Even so, the gaseous windbags who pen opinion and "analysis" pieces in newspapers think the only countries that have a right to defend themselves are the United States, Israel, and whoever else Washington blesses. Those who fall outside this orbit--like North Korea and Iraq--are "threats to world peace" if they try to do what Washington and its allies claim as their sole prerogative.
To say the view is hypocritical and self-serving, is an understatement.
"I flinch when I hear American, British and French fulminations against weapons of mass destruction," remarked former chief UN arms inspector, Richard Butler. [They] "ignor[e] the fact that they are the proud owners of massive quantities of these weapons, unapologetically insisting that they are essential for national security, and will remain so."
So if the US, Britain, France (and Israel, which has 200 nuclear warheads) can have weapons of mass destruction for national security, why not North Korea? Why not Iraq?
(Butler also said, "Among my toughest moments in Baghdad were when the Iraqis demanded that I explain why they should be hounded for their weapons of mass destruction when, just down the road, Israel was not.")
Of course, the replies to this question are well known, but no less hypocritical and self-serving. Iraq and North Korea are aggressive powers that have invaded their neighbours.

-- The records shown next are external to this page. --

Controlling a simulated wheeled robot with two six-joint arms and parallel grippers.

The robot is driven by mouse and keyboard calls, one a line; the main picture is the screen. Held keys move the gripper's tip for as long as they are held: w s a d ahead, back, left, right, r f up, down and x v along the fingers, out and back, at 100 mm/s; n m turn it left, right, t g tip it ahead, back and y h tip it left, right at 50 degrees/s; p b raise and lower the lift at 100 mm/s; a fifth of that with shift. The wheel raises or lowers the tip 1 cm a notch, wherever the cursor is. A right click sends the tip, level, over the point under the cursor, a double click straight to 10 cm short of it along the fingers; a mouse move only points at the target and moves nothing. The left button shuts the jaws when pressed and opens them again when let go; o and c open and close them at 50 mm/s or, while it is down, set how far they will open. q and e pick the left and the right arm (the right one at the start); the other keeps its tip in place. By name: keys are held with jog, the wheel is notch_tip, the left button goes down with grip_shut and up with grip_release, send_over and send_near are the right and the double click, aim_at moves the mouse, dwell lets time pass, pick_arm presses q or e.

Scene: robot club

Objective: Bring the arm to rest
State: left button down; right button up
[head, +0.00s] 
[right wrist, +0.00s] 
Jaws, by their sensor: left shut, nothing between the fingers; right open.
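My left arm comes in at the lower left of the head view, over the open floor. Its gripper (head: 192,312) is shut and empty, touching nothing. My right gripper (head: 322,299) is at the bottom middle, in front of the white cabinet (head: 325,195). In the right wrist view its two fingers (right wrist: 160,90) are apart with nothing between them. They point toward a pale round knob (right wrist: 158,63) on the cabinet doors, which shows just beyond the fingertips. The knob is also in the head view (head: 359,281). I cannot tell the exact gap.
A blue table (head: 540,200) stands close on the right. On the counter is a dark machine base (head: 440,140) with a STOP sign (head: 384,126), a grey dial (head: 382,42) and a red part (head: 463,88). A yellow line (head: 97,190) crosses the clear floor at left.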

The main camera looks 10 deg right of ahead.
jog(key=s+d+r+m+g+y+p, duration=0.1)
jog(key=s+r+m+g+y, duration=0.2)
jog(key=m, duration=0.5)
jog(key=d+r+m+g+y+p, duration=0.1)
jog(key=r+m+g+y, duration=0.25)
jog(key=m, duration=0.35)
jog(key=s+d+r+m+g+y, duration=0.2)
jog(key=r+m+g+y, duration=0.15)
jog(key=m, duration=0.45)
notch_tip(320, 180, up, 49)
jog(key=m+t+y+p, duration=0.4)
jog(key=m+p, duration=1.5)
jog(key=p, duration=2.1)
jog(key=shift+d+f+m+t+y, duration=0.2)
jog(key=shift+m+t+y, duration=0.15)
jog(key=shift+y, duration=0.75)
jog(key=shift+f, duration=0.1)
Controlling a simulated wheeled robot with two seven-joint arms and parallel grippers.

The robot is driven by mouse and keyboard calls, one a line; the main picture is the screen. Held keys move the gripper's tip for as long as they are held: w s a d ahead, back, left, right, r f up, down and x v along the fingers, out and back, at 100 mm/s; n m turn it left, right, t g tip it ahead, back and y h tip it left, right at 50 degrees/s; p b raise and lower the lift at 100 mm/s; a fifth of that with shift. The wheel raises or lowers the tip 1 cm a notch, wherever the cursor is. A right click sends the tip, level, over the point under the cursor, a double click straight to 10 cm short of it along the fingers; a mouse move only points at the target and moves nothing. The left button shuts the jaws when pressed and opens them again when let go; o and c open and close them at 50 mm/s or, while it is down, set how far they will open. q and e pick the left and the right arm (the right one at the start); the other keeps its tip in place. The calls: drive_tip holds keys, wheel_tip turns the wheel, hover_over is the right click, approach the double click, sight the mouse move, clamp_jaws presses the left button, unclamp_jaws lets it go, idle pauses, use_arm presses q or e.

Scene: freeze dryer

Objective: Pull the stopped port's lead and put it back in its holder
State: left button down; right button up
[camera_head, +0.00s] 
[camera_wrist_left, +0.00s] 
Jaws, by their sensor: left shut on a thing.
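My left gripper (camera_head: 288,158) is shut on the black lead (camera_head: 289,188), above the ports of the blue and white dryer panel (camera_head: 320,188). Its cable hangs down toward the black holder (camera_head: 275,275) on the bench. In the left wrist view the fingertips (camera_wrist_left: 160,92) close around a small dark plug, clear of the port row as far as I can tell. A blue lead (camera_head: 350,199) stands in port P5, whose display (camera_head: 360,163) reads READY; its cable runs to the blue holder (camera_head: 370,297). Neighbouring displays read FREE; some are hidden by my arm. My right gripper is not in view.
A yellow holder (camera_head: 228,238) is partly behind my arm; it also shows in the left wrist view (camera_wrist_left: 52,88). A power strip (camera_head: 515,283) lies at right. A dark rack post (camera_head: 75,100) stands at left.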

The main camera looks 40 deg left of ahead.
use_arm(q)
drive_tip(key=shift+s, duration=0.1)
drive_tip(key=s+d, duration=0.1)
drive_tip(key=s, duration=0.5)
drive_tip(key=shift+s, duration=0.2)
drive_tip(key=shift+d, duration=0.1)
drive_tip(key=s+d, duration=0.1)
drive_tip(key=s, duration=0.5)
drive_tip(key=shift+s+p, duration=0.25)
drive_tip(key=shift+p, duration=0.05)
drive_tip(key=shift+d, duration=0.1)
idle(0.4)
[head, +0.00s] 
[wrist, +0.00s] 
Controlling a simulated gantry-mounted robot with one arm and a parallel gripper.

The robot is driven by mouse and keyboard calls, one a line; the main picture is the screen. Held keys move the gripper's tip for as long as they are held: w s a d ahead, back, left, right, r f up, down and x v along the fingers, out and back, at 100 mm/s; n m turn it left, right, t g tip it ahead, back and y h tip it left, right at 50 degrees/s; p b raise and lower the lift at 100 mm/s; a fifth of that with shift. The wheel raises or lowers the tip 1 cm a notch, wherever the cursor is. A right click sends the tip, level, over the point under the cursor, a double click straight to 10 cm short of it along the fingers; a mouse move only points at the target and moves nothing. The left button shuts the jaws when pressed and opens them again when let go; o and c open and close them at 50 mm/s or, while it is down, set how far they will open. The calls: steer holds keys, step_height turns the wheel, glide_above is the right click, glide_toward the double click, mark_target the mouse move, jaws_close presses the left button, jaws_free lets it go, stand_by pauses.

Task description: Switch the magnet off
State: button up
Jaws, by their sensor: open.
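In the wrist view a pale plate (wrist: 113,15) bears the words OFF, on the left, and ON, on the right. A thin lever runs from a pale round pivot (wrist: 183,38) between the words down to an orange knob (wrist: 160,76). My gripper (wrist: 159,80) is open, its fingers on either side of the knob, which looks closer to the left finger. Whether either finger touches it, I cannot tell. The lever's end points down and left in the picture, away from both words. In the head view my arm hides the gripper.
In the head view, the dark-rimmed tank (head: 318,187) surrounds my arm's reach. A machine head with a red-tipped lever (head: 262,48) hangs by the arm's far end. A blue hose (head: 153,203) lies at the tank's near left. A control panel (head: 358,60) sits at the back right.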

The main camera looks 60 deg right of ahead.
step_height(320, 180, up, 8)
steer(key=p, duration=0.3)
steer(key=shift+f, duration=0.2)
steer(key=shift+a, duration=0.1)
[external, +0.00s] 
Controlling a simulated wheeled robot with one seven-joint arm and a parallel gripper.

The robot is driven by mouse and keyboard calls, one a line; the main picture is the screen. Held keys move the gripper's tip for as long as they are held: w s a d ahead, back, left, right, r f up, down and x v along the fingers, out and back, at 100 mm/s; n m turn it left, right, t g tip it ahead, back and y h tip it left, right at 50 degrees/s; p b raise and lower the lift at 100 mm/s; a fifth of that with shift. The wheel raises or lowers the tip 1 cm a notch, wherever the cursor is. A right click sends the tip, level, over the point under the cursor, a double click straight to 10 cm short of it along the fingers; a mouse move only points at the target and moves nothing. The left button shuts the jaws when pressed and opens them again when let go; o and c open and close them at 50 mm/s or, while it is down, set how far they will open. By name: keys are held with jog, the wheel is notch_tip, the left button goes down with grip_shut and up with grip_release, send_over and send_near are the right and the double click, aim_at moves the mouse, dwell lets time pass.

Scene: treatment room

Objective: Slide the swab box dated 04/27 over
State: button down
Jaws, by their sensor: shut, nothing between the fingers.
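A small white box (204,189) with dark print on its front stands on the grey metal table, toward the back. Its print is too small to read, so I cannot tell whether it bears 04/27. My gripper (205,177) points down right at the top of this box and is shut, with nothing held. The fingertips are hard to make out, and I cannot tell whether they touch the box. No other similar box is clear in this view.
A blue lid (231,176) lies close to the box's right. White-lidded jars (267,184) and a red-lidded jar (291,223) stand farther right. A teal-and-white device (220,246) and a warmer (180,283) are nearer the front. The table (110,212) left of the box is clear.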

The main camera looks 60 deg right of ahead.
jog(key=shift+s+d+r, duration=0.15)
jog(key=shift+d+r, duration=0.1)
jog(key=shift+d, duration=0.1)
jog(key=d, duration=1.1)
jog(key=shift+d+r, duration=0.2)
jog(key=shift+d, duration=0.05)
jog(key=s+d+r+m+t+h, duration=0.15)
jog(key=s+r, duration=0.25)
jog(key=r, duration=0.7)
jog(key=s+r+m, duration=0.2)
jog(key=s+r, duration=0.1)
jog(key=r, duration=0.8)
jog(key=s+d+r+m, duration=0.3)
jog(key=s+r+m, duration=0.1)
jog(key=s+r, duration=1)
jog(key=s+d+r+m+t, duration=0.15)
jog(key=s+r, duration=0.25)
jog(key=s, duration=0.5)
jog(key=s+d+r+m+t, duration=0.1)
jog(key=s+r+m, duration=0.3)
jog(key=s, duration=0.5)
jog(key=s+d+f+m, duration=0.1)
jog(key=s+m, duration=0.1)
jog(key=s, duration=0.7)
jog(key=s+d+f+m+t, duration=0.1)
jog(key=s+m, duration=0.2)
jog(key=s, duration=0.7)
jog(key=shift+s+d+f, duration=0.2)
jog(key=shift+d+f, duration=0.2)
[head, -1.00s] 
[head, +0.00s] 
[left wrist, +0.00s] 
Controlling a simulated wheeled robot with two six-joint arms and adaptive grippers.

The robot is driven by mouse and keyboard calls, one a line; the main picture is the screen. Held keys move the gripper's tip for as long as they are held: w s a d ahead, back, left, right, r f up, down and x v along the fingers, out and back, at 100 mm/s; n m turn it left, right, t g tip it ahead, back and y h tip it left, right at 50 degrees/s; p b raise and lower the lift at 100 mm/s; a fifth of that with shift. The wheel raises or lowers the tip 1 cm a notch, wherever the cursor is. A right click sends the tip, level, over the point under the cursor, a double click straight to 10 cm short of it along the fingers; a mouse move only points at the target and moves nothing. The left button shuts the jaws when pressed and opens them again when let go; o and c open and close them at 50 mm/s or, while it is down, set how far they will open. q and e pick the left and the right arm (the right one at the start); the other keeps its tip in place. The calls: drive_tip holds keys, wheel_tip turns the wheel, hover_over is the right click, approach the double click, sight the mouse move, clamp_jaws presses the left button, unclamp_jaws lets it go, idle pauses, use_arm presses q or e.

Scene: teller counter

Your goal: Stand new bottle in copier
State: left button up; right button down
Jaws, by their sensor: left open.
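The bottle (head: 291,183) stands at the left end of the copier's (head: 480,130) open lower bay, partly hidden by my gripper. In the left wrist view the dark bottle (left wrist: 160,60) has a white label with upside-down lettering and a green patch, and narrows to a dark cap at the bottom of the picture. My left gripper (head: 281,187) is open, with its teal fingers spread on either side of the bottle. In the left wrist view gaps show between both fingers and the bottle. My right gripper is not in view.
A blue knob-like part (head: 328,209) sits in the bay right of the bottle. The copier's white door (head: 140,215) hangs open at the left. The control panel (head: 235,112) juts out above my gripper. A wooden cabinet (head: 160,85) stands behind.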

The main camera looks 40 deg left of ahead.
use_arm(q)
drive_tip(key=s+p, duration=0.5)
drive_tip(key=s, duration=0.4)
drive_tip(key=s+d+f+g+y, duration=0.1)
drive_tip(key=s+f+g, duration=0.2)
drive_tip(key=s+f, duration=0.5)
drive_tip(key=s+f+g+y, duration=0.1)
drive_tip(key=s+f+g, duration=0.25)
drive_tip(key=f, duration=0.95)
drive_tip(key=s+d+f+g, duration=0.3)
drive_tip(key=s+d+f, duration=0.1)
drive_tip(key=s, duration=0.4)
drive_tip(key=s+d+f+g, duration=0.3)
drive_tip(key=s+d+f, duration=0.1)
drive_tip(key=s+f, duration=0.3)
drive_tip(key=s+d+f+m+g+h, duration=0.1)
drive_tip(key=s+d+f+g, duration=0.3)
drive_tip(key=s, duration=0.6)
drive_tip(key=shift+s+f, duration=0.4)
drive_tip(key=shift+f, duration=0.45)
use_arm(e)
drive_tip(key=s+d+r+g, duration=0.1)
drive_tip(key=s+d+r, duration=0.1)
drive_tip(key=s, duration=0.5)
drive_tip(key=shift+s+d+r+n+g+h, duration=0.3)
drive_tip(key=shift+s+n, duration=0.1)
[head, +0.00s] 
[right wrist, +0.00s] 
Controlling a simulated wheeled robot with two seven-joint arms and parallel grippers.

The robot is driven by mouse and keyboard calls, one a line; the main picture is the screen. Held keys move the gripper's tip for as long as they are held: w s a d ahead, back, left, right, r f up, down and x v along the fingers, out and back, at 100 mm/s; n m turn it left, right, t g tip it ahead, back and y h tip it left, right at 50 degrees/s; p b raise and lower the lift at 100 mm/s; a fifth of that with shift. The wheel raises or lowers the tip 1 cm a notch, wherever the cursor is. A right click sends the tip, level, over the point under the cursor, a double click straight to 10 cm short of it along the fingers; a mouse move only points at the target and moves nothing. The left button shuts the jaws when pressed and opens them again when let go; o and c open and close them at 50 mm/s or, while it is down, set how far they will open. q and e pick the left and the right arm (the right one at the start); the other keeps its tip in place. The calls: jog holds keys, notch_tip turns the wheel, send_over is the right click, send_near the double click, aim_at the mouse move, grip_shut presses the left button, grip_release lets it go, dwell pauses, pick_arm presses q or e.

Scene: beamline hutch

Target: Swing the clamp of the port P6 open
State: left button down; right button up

True enough. But the United States is also an aggressive power, whose attacks on other countries have not been limited to neighbors; the Pentagon has struck all over the world. Still, no one (outside of some people in the peace movement) say the United States should be disarmed.
Israel too has had no aversion to attacking, nor occupying, its neighbors' territories. So why, as Butler put it, has Israel not been hounded for its weapons of mass destruction?
Why, indeed? And why haven't international monitors been deployed in the Occupied Territories? Surely, an international community concerned with peace, would welcome -- no, insist -- that monitors be deployed.
Israel's apologists say Tel Aviv acted in "self-defense" when it invaded and then occupied Lebanon, and equally, is occupying Palestinian territory in self-defense. But this exposes another self-serving and hypocritical deception: The other side pursues aggressive wars to enlarge its power and territory; we pursue aggressive wars for national security.
That's not to say Iraq's attacks on Iran and Kuwait were defensive. They weren't. They were meant to enlarge Iraq's power in the region, to establish the country as regional hegemon.
This, however, was a problem for Washington. There can only be one hegemon, and it wasn't going to be Iraq.
Iraq's war with Iran wasn't condemned; in fact, Washington abetted it. Who cared if two contenders to US claims on regional hegemony weakened each other?
But when Iraq invaded Kuwait, 200,000 Iraqis had to die (followed by countless more, victims of the sanctions regime the US insists on) to make a point: Iraq wasn't going to dominate the Middle East; Washington would.
Today, George W. Bush openly worries that if Saddam isn't crushed, he may try again. Challenges to US hegemony are not to be tolerated.
But the case of North Korea is different. You would be hard pressed to say Pyongyang has aspirations to dominate its region; it's too weak, too impoverished, and too bedevilled by the overt hostility of the United States. The only aspirations Kim Jong-il has that conflict with Washington's is over who gets to control North Korea: himself, or someone tethered to Washington?
So North Korea's nuclear arms boast throws a spanner into what must surely be Washington's eventual plan to "effect regime change" in North Korea. It can no longer be done with relative impunity.
Saddam Hussein, who doesn't have nuclear weapons, but could, some day, as Washington and its faithful retainer, Tony Blair keep reminding us, is relatively easy to oust. Indeed, the war (rather, the slaughter) Washington is inexorably moving towards may well be a cakewalk. But if North Korea really has nuclear weapons, a US-led attack in the not too distant future won't be so casualty-light.
It is an ugly, and infrequently admitted truth, that the US public could care less whether numberless foreigners--especially poor, dark-skinned ones--are blotted out by the weapons they produce at the jobs-generating Lockheed-Martin plants down the road, but send home US soldiers in body bags and their indifference to the spilling of blood suddenly evaporates. Hence, the cornerstone of modern US military strategy: Kill as many foreigners as you like, but don't put Americans in any real peril (not because you care about American lives, but because you care about PR.) Go for high-altitude saturation bombing, cruise missile strikes, and if ground forces are required, get someone else to do the dirty work.
But how does this work if the victims can lash out, seeing to it that US soldiers are either vaporized, irradiated, or sent home in body bags?
"Your president called us part of an 'axis of evil,' remarked Kang Sok, a senior North Korean official. "You have troops facing us in South Korea. Of course we have nuclear weapons."